Basically, the user communicates to a home server via a client application. Once the user decides to join a room, the client sends this request to the homeserver, and it’s the homeserver’s responsibility to connect the user to the room, to store the history of the messages of that room, and to send the messages back to the user. The homeserver gets all this information by talking with the other users’ homeservers in that room. This way, if a homeserver goes down, the conversation can continue as the remaining homeservers are still exchanging messages. When a homeserver comes back online, it resynchronises the messages. It receives old ones from other homeservers and inserts its own into others’ timelines.

Matrix Architecture

Matrix Architecture Image Description: Matrix users communicate via Matrix clients, which can be web client, a mobile client, desktop clients, or embedded clients built into existing apps like Slack via Matrix bridges. It could even be a piece of hardware (e.g., a drone) that is Matrix enabled. A user's client connects via an unique ID to a single homeserver, which stores the communication history and account information for that user. It also shares data with the wider Matrix federation by synchronising communication history with other homeservers. The conversations among users take place in rooms that have their contents replicated across all of the homeservers associated with the users present in a room.

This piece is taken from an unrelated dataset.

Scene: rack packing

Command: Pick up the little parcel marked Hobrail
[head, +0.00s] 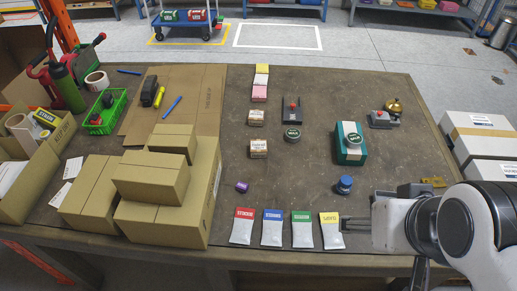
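Two small brown parcels with white labels stand near the middle of the table: an upper parcel (256,117) and a lower parcel (258,149). Their print is too small to read, so I cannot tell which one, if either, is marked Hobrail. My gripper (346,225) is at the right front of the table, pointing left. It is beside the yellow-topped packet (330,231), well to the right of and nearer than both parcels. Its fingers are small and seen from the side, so their opening is unclear. I see nothing held in it.
Red, blue and green-topped packets (301,230) line the front edge. Stacked cartons (152,178) fill the left. The table's (300,190) centre front is fairly clear.

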The centralised communication architectures keep the data within their own systems, which induces a series of security issues. For example, usually the centralised systems offer very little transparency regarding their implementations. This means that, for the claimed purpose of security, the centralised system could either hide backdoors or have security flaws that pose serious issues to privacy. By contrast, an open-source system promotes transparent development, which provides assurance regarding the liability of the implementation by allowing ad-hoc code audits. Moreover, the decentralised architecture empowers users to host their own conversations rather than all their data being stored by the service provider. This renders less incentives for attacks targeting massive data leaks and, in combination with the confidentiality ensured by the end-to-end encryption, induces an increased level of security while promoting ownership and data sovereignty.

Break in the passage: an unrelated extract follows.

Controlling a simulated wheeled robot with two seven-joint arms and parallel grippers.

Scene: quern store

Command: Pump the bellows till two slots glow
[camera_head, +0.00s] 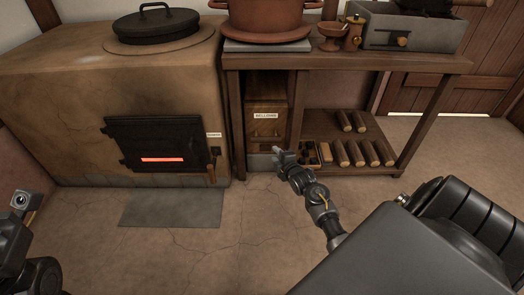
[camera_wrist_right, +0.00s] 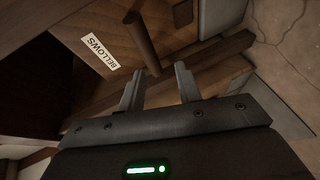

Matrix Revolutions (in OCaml)

Matrix’s Hall of Fame shows several ethical researchers’ investigative work into Matrix’s security vulnerabilities. For example, a recently discovered buffer overflow produces a considerable information disclosure in other Matrix implementations, such as Element. At Tarides, we mitigate a consistent class of these vulnerabilities with the OCaml development environment, which provides secure-by-design guarantees for the OCaml Matrix project.

Matrix Servers

OCaml Matrix Architecture: The OCaml CI Client is a bot that communicates with Matrix servers via the TLS protocol, such as the ocaml-matrix server. The ocaml-matrix server is the unikernel that ensures the communication with other Matrix servers from the federation to synchronise upon events in the Matrix rooms. For this purpose, OCaml Matrix exchanges DNS information with a unikernel that plays the role of a Primary DNS Server and connects with an Irmin storage unit to save the rooms’ states.

Our ocaml-matrix server manages its own clients, who create public rooms for events and messaging. It also handles foreign servers; their users can ask to join these public rooms. This server interacts with other servers and manages their users requests for registration and event updates in public rooms via the server-to-server communication API. Our OCaml implementation follows the Matrix specification standard. From this, we extract the parts describing the subset of Matrix components that we choose to implement for our OCaml Matrix MVP (Minimum Viable Product). However, the MVP applies its constraints while taking into account that other servers would not be aware of them by using errors/rights restrictions provided by the Matrix standard.

We also implemented an OCaml-CI client that communicates with the Matrix servers via the client-server API. This client implements a subset of the actions defined in the specification and is meant to be used as a bot only (and would therefore not need to drift apart from this subset). The OCaml-CI client was specifically designed to allow an easy implementation for our OCaml server, but it is totally compatible with other Matrix homeservers. We tested the integration of the OCaml-CI client with both Synapse and our ocaml-matrix server, and we used it for testing throughout the ocaml-matrix server implementation.

For now, we’ve only given the OCaml Matrix access to public rooms because they don’t require the end-to-end encryption protocol. Nevertheless, we define support for encrypted communication via the Key module, and we note that most of the encryption algorithms used by the end-to-end encryption protocol are available in MirageOS unikernels via the mirage-crypto library.

We deployed the ocaml-matrix server as an end-to-end application and converted it into the unikernel format. The process of unikernel deployment enables theocaml-matrix unikernel’s compatibility to run on various platforms in isolation, increasing the security level of the Matrix server. The unikernel format of the Matrix server is completed for Unix and in the final stages for the platforms ported by Solo5. It is noteworthy to say that throughout the stage of ocaml-matrix unikernel deployment, we’ve had our share of dream-ing. Going through this experience was a game changer.

Matrix Resurrections (Future Work)

Although we’re thrilled about the progress thus far, there is still much work to do. We plan to revive the OCaml Matrix to improve or add certain features. First, we will add user access to private rooms with end-to-end encryption and more authentication methods that follow Matrix specifications and GDPR recommendations. We will also adopt a methodology for testing and benchmarking for both the ocaml-matrix client and server, integrate the ocaml-matrix codebase into OCaml Multicore, create other ocaml-matrix unikernel deployments, and evaluate the security model provided in the Matrix specifications. Finally, we’ll update and complete the implementation according to the latest Matrix specifications.

Conclusions

Having said all of the above, we invite you to decide whether the Matrix name comes from the provided federated structure in which all communication can be matrixed together or from the idea that it's creating a virtual world that is sustained by the users plugged into it. Do you want to know the truth behind the Matrix? It’s up to you. Will you choose the blue pill or the red pill?